Given request:
The entries are to be returned exactly, with images left out.

---------------

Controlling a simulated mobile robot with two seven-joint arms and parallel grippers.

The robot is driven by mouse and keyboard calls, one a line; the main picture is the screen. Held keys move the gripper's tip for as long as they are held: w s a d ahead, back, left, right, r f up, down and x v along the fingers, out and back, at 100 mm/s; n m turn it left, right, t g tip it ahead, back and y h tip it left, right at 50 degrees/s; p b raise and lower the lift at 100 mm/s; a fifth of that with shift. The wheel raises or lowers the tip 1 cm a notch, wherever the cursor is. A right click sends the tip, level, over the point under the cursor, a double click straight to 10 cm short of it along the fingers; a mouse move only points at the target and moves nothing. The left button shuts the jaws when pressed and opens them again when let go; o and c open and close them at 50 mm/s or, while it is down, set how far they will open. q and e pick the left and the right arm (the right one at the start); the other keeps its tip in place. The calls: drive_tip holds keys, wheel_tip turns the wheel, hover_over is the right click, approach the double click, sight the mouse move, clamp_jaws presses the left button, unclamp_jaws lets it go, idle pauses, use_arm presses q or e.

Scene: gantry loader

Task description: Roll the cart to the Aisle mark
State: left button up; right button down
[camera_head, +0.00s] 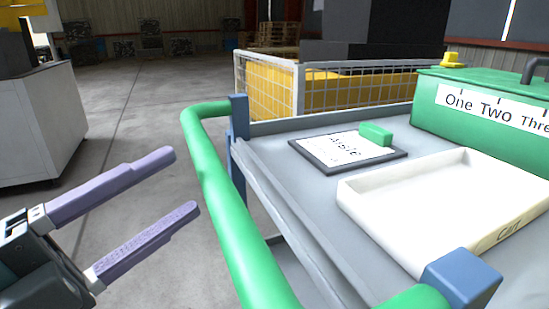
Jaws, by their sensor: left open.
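The cart (262,189) has a grey top and stands at the right, with blue corner posts. Its green handle (222,205) is a bent tube that runs along the near left side. My left gripper (186,182) is at the lower left, with two long purple fingers spread apart and pointing toward the handle. It is open and empty, a short gap to the left of the tube. My right gripper is not in view. The Aisle mark on the floor cannot be made out.
On the cart lie a dark-edged board with a paper (345,148), a green block (376,134), a white tray marked "Cart" (385,215) and a green box labelled "One Two Three" (470,105). A mesh fence (268,88) stands behind. Grey floor (150,100) is free between the cart and a white cabinet (60,115).

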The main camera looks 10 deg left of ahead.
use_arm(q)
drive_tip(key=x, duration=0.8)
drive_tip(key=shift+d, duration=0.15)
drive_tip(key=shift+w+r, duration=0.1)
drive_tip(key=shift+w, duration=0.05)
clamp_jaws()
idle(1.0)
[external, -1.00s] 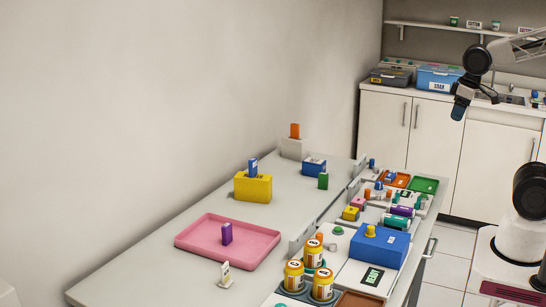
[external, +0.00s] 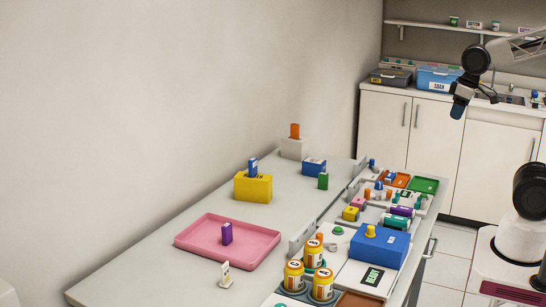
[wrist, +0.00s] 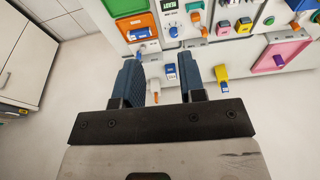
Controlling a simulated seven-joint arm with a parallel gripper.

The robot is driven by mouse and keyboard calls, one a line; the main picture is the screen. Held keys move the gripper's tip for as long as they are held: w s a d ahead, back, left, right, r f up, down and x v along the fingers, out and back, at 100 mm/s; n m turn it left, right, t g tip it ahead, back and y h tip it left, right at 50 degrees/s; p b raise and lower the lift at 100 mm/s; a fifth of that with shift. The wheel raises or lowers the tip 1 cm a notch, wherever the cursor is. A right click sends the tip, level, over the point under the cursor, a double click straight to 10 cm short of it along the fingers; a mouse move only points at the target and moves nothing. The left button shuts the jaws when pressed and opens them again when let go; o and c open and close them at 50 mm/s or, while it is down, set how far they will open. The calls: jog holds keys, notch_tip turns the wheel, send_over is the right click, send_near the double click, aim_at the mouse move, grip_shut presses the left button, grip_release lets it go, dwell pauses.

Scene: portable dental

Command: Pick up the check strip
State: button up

---------------

Full answer:
Controlling a simulated mobile robot with two seven-joint arms and parallel grippers.

The robot is driven by mouse and keyboard calls, one a line; the main picture is the screen. Held keys move the gripper's tip for as long as they are held: w s a d ahead, back, left, right, r f up, down and x v along the fingers, out and back, at 100 mm/s; n m turn it left, right, t g tip it ahead, back and y h tip it left, right at 50 degrees/s; p b raise and lower the lift at 100 mm/s; a fifth of that with shift. The wheel raises or lowers the tip 1 cm a notch, wherever the cursor is. A right click sends the tip, level, over the point under the cursor, a double click straight to 10 cm short of it along the fingers; a mouse move only points at the target and moves nothing. The left button shuts the jaws when pressed and opens them again when let go; o and c open and close them at 50 mm/s or, while it is down, set how far they will open. q and e pick the left and the right arm (the right one at the start); the other keeps its tip in place. The calls: drive_tip holds keys, wheel_tip turns the wheel, hover_over is the right click, approach the double click, sight the mouse move, clamp_jaws presses the left button, unclamp_jaws lets it go, idle pauses, use_arm presses q or e.

Scene: gantry loader

Task description: Roll the cart to the Aisle mark
State: left button up; right button down
[camera_head, +0.00s] 
Jaws, by their sensor: left open.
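The cart (262,189) has a grey top and stands at the right, with blue corner posts. Its green handle (222,205) is a bent tube that runs along the near left side. My left gripper (186,182) is at the lower left, with two long purple fingers spread apart and pointing toward the handle. It is open and empty, a short gap to the left of the tube. My right gripper is not in view. The Aisle mark on the floor cannot be made out.
On the cart lie a dark-edged board with a paper (345,148), a green block (376,134), a white tray marked "Cart" (385,215) and a green box labelled "One Two Three" (470,105). A mesh fence (268,88) stands behind. Grey floor (150,100) is free between the cart and a white cabinet (60,115).

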The main camera looks 10 deg left of ahead.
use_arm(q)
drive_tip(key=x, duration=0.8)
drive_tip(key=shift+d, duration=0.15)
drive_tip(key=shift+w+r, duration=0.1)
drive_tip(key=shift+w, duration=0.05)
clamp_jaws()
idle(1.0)
[external, -1.00s] 
[external, +0.00s] 
[wrist, +0.00s] 
Controlling a simulated seven-joint arm with a parallel gripper.

The robot is driven by mouse and keyboard calls, one a line; the main picture is the screen. Held keys move the gripper's tip for as long as they are held: w s a d ahead, back, left, right, r f up, down and x v along the fingers, out and back, at 100 mm/s; n m turn it left, right, t g tip it ahead, back and y h tip it left, right at 50 degrees/s; p b raise and lower the lift at 100 mm/s; a fifth of that with shift. The wheel raises or lowers the tip 1 cm a notch, wherever the cursor is. A right click sends the tip, level, over the point under the cursor, a double click straight to 10 cm short of it along the fingers; a mouse move only points at the target and moves nothing. The left button shuts the jaws when pressed and opens them again when let go; o and c open and close them at 50 mm/s or, while it is down, set how far they will open. The calls: jog holds keys, notch_tip turns the wheel, send_over is the right click, send_near the double click, aim_at the mouse move, grip_shut presses the left button, grip_release lets it go, dwell pauses.

Scene: portable dental

Command: Pick up the check strip
State: button up

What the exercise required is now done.